You’re excited about getting to your yoga class and realize you’re running a little late.
Forgetting about yoga class etiquette, you arrive at the studio just as the class is starting. You run inside, check-in, kick off your shoes, and make your way into the class that has already begun. You roll out your mat and grab a few yoga props while the teacher is holding space and instructing the students to focus on their breath. You finally come to stillness in Mountain Pose, and you’re ready to begin your practice. This may seem like a typical scenario when attending a yoga class, but rewind the tape to consider the etiquette around going to a yoga class.
Just as being on the yoga mat is a mindful experience, so should the arrival and departure from your class.
Yoga class etiquette: Arriving: On-Time or Late
Ideally, it would be a good idea to arrive early for your yoga class so that you can get fully prepared for the practice ahead.
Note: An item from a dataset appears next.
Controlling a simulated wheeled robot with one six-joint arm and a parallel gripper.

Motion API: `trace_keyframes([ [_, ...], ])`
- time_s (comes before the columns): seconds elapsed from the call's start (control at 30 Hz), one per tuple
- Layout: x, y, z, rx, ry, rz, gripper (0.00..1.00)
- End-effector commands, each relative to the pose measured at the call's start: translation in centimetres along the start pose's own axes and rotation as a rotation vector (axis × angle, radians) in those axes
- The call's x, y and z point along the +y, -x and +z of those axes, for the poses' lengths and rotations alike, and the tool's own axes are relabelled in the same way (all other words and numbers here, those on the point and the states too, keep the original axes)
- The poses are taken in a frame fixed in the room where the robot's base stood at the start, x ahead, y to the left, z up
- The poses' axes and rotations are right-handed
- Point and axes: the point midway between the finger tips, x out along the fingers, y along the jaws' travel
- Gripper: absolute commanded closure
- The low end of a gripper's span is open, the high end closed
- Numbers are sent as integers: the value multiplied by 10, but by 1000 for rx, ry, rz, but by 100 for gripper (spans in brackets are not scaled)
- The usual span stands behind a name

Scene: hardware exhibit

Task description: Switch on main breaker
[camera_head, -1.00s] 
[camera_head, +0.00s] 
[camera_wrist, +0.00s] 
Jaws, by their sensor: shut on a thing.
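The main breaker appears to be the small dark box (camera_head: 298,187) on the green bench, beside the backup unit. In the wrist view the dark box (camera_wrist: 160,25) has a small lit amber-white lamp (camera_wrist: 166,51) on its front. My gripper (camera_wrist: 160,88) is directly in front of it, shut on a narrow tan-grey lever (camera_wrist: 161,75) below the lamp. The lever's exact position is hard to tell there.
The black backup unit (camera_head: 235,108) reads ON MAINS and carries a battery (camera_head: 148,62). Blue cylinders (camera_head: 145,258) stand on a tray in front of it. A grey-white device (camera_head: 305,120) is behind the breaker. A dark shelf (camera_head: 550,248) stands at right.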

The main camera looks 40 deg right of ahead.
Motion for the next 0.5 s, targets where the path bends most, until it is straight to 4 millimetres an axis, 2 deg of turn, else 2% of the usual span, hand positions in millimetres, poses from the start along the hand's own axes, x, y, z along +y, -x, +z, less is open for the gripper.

If you’re able, arrive 10 to 15 minutes early. This will give you time to park, enter the studio, get checked in, pay, remove your shoes, change your clothes, and step into the studio space. Once inside, you can roll out your yoga mat, grab any props you may need for your practice, then have time to sit and meditate before the class officially starts.
Having these few extra minutes to sit and fully arrive is a wonderful way to experience presence when the instructor eventually begins the lesson.
However, sometimes you are running a little late and may not have time to prepare for class properly. What should you do if the class has already started when you’re ready to enter the room?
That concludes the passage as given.